Real-Time Edge Processing with GPU Acceleration
Written by TechnoLynx Published on 10 Jul 2025

Introduction

Real-time edge processing with GPU acceleration in 2026 means deploying ML models across heterogeneous targets — phones (CoreML, Android NNAPI), edge servers (TensorRT, ONNX Runtime), browsers (WebGL, WebGPU, WebNN), and embedded NPUs (Qualcomm AI Engine, Mediatek, custom silicon). The compression decision — distillation versus quantisation — determines how cleanly the model ships across that matrix. Distillation produces a smaller architecture that runs anywhere; quantisation reduces a fixed architecture’s precision and inherits per-platform numerical variation. The right choice depends on the size of the deployment matrix and the team’s QA capacity. See GPU engineering for the broader landing this article serves.

The honest 2026 picture: single-platform deployments often prefer quantisation; multi-platform deployments often prefer distillation because per-platform QA cost grows faster than quantisation’s compute savings.

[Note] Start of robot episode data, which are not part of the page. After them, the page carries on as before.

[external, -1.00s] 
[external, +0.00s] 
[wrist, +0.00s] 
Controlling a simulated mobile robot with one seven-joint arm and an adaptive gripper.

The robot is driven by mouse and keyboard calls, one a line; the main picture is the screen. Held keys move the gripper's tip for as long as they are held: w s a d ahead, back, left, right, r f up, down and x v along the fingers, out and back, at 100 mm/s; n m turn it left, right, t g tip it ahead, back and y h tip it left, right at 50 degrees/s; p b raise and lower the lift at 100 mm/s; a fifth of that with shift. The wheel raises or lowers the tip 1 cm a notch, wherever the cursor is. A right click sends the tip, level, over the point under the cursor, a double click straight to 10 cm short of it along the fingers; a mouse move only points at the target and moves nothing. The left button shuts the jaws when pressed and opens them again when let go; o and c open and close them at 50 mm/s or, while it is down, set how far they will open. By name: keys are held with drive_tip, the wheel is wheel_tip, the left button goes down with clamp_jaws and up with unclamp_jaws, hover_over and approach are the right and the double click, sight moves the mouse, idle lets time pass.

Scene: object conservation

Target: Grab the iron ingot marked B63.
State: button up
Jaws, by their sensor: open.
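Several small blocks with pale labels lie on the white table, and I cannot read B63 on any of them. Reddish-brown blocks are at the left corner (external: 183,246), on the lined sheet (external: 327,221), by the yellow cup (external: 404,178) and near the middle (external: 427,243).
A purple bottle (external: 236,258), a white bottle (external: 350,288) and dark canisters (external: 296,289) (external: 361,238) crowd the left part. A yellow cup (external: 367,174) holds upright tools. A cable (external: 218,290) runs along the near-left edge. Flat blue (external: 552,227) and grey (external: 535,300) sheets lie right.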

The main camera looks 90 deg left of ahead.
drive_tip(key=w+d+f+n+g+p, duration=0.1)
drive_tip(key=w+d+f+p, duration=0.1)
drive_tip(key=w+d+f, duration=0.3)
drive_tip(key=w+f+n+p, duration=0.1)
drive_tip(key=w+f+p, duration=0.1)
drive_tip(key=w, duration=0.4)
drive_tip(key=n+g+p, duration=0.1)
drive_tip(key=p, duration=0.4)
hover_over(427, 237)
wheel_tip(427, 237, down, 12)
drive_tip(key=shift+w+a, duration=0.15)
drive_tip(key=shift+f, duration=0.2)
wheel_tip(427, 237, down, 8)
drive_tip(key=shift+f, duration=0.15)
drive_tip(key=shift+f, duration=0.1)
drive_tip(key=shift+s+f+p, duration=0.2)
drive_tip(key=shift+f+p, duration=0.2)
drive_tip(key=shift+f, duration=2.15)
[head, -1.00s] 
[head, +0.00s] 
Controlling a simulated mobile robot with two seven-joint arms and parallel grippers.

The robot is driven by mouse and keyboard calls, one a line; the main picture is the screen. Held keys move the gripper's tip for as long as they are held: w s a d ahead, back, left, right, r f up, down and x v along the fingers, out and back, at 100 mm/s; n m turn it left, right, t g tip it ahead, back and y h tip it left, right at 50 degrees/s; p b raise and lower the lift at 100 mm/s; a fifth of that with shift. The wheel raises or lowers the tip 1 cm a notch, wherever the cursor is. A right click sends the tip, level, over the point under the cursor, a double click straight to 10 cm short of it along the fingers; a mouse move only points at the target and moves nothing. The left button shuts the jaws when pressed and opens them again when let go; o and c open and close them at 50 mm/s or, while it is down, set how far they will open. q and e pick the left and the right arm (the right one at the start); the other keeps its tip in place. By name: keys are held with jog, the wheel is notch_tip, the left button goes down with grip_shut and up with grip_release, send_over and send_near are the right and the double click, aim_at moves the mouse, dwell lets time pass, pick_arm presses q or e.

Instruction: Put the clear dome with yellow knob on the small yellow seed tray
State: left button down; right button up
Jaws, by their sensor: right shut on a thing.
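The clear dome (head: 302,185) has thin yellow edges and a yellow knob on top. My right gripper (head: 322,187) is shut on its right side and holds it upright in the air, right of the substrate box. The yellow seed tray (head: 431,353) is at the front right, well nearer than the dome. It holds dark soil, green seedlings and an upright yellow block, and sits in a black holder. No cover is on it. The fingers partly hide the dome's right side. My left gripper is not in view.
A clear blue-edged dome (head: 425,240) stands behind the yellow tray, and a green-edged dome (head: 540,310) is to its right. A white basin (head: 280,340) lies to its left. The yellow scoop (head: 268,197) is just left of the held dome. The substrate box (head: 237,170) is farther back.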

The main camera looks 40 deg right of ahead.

What this means in practice

  • Distillation produces architecture portability; quantisation produces compute savings but platform variance.
  • INT8 numerical behaviour differs across CoreML, ONNX Runtime, WebGL, TensorRT — same model, different outputs.
  • Three or more deployment platforms often flips the trade-off toward distillation.
  • ONNX is a portable interchange format but not a guarantee of portable performance.

When should I choose distillation over quantisation for edge inference?

Distillation when the deployment matrix is wide (3+ platforms with different runtime stacks), when numerical determinism across platforms is required (output must be identical or within tight tolerance), or when the source model is too large for the smallest target even after quantisation. The distilled model is a smaller architecture that runs natively on every target at full precision (or with mild quantisation if needed); the QA cost is paying for the distillation training plus per-platform smoke tests, not per-platform numerical revalidation.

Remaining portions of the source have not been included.